After a breakdown of the program, potential hazards, and common sense instruction, the volunteers filled out forms and contact sheets that would eventually grant them access to the Nest Watch website – a nicely organized database of essential information, nests that need to be monitored, and other imperative info.

Our first nest is 55 days old and will be expanded on 7/23/16,” said Thompson. When asked how many nests were “active” at any given time, he noted that “The total number of nests that need to be watched on any given night is five to eight during peak season.”

It’s a time commitment to be sure. And attendees swapped stories about the times that they “sat” on nests for days at a time, only to have them hatch on the one night that they decided to take a day off.

Or,” one attendee added, “you’ve been sitting for days and hours at a time, and a thunderstorm comes up, and you run to your car.
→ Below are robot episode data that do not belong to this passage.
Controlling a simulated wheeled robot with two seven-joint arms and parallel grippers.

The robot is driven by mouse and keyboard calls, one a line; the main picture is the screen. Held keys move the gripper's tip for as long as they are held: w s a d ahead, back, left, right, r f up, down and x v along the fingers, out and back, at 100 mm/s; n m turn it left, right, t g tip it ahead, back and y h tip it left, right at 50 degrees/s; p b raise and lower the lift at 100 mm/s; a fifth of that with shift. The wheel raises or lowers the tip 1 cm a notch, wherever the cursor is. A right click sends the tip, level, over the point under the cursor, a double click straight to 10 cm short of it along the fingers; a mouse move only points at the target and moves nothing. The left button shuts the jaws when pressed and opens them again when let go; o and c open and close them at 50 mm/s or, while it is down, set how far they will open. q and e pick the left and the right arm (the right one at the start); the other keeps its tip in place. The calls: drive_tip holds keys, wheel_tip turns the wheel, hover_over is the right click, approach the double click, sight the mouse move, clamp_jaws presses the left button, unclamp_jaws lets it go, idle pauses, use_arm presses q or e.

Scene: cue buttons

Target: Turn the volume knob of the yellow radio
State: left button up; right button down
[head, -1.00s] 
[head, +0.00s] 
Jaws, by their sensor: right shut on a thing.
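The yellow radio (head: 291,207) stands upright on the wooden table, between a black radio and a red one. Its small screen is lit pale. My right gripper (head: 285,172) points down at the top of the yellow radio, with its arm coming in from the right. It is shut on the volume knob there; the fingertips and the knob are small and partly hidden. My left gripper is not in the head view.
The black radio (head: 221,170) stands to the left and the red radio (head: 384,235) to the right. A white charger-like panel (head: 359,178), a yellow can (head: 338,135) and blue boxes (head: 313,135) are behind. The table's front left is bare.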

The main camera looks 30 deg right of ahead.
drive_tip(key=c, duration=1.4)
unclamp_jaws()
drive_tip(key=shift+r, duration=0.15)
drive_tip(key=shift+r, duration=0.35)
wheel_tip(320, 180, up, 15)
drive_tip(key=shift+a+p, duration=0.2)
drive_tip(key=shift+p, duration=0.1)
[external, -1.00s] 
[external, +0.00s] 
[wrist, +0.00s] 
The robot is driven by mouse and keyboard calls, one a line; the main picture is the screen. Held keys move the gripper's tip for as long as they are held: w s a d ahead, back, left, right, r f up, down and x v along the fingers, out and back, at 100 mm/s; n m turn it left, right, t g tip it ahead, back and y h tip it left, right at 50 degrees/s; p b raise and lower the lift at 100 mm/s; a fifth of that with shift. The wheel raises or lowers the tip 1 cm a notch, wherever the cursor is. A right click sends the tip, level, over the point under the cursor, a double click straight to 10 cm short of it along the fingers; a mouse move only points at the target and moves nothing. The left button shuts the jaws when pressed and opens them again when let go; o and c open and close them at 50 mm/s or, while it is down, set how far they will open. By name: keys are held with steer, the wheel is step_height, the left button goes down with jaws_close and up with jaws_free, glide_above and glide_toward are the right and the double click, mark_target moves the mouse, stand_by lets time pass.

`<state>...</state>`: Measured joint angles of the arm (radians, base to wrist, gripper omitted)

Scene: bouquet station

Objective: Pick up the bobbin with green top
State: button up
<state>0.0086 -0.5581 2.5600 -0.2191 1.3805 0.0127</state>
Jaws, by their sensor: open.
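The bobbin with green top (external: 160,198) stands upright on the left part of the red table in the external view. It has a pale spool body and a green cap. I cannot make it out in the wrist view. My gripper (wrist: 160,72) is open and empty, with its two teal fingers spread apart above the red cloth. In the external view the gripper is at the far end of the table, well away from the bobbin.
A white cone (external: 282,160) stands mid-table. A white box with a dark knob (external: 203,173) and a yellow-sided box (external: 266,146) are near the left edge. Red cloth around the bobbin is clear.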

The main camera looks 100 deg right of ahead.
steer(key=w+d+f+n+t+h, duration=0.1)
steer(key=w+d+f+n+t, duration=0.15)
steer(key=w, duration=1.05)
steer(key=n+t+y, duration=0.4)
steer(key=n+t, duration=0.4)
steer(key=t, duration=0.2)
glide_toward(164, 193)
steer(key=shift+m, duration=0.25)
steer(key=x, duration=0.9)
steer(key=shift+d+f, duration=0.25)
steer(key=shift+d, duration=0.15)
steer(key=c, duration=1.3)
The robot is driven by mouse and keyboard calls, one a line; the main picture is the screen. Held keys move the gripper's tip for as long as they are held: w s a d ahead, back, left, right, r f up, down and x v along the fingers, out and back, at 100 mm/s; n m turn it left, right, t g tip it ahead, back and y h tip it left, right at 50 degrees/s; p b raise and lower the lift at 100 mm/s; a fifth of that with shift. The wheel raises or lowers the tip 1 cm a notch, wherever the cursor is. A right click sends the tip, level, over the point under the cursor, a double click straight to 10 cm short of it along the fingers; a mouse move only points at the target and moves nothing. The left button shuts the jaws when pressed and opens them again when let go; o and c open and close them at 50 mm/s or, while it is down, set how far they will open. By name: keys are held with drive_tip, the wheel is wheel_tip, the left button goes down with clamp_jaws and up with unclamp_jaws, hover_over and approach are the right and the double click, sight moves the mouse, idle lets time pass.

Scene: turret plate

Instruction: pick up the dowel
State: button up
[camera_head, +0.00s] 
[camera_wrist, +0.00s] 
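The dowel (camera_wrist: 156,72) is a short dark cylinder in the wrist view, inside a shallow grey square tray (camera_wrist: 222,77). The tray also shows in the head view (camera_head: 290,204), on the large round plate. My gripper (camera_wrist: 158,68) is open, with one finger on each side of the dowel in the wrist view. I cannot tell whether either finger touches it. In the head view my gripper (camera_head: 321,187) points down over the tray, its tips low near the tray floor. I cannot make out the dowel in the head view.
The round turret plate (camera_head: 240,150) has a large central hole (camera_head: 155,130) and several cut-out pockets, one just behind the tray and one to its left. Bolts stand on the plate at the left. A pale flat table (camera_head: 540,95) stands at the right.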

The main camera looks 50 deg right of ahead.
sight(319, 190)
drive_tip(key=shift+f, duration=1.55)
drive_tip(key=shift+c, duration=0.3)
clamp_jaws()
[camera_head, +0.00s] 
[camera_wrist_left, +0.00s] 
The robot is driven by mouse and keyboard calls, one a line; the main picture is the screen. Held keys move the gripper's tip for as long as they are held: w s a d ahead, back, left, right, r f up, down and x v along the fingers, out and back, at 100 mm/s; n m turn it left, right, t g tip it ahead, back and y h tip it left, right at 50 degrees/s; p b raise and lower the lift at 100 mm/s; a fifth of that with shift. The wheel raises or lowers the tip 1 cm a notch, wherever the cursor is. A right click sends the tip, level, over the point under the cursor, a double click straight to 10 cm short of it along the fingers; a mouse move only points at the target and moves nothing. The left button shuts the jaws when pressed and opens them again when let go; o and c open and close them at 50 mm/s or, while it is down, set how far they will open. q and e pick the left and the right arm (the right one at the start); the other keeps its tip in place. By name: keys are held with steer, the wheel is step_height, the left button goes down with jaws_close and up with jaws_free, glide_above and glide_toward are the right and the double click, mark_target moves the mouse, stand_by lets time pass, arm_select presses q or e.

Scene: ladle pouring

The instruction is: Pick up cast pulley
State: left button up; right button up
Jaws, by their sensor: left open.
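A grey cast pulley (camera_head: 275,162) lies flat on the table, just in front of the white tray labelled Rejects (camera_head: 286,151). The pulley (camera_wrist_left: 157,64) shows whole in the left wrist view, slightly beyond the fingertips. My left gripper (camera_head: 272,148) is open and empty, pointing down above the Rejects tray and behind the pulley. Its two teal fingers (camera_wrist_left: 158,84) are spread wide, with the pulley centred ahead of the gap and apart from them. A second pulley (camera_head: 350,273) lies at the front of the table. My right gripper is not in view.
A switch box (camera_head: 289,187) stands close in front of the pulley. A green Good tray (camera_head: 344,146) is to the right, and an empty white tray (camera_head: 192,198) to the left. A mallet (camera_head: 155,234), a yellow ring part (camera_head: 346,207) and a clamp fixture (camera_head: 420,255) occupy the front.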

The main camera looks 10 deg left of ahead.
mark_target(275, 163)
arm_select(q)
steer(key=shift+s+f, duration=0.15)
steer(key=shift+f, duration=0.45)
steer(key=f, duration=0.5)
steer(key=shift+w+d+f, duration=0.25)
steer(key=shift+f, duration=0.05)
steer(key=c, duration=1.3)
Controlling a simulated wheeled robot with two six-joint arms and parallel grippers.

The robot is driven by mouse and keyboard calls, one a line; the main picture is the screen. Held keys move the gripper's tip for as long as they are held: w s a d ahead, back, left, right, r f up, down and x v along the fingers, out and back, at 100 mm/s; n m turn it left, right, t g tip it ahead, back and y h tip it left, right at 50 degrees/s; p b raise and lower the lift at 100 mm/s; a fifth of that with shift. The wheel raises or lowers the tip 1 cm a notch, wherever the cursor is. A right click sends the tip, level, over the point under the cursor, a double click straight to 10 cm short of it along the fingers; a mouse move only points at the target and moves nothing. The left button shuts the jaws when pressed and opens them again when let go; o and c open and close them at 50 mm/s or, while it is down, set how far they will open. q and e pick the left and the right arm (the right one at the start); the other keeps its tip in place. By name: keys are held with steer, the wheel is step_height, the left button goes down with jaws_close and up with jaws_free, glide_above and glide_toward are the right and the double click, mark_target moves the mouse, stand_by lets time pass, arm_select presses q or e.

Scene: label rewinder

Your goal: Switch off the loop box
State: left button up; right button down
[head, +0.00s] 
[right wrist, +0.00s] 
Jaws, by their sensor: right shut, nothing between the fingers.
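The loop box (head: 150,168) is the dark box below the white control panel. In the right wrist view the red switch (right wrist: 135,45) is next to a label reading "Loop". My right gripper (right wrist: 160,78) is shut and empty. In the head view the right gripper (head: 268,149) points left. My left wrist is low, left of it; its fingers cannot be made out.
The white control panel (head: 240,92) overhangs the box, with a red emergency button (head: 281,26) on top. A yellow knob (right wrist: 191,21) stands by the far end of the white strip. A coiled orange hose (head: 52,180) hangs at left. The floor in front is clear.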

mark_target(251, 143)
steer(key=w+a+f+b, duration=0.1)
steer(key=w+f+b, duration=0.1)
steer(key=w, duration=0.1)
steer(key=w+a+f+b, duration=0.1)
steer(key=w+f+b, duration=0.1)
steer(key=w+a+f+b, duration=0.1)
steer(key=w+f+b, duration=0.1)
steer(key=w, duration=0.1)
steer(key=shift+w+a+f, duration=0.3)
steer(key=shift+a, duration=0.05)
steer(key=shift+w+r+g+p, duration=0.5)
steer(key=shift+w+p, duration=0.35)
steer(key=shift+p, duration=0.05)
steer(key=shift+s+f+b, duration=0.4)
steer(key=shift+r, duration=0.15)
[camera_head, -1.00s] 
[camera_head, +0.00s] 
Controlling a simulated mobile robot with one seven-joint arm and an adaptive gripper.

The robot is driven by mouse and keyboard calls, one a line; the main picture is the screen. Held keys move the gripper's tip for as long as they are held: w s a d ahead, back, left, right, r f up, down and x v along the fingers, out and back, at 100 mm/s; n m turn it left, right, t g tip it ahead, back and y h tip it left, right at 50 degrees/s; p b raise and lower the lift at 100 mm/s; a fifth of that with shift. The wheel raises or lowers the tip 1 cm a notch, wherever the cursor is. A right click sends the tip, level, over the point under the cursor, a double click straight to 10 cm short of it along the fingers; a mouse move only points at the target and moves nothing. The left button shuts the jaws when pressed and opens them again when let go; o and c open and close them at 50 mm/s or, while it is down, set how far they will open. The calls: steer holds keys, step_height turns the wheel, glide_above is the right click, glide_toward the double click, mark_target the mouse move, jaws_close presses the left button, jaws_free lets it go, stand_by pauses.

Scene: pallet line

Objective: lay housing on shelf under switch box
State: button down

And then, when you come back an hour later, they’re all gone.”

But the inevitable potential reward for being a nest sitter -- as well as the ability to make a descernible difference -- far outweighs the potential time commitment for many new and long-term volunteers.

Education is the most important. This is our opportunity to cause awareness with folks about disorientation, light pollution, and [similar factors],” said Thompson. “… And hopefully you guys are all going to see [a hatching] first hand.”

And the ultimate goal of a volunteer is not to change, interfere, or disturb the hatching process – it’s simply to watch, record, and make reasonable efforts to ensure that nature can take its course.

All while enjoying one of the most incredible nature shows that Hatteras and Ocracoke islands have to offer.

We’re not trying to manipulate Mother Nature,” said Browning during the meeting. “We’re trying to make up for the problem that we caused.”


The NPS will be holding a second sea turtle nest sitting/raking training on Monday, July 18, from 6 - 8 p.m. at the Old Weather Bureau Station, located right behind the 47730 Apartment Complex, Buxton Back Road, Buxton, NC 27920.To become a nest sitter, you must come to the training, even if you have been to one before from other years.

The nest sitting program is open to year-round residents, full-time summer residents, vacationers staying for one month or more, and any park employees. For those who do not meet these requirements, more possibilities for the 2017 season may be available, so stay tuned.


At the end of 2015, the Cape Hatteras National Seashore had a record 289 nests, which included 277 loggerhead sea turtles, 10 green turtles, two hawksbill turtles, and nine Kemp's ridley turtles.

To date this year, the NPS has recorded 181 sea turtle nests which includes 176 loggerhead turtles, two green turtles, one Kemp’s ridley turtle, and two “unknown” turtles.

The first nest is scheduled to be ready for hatching on or around July 23.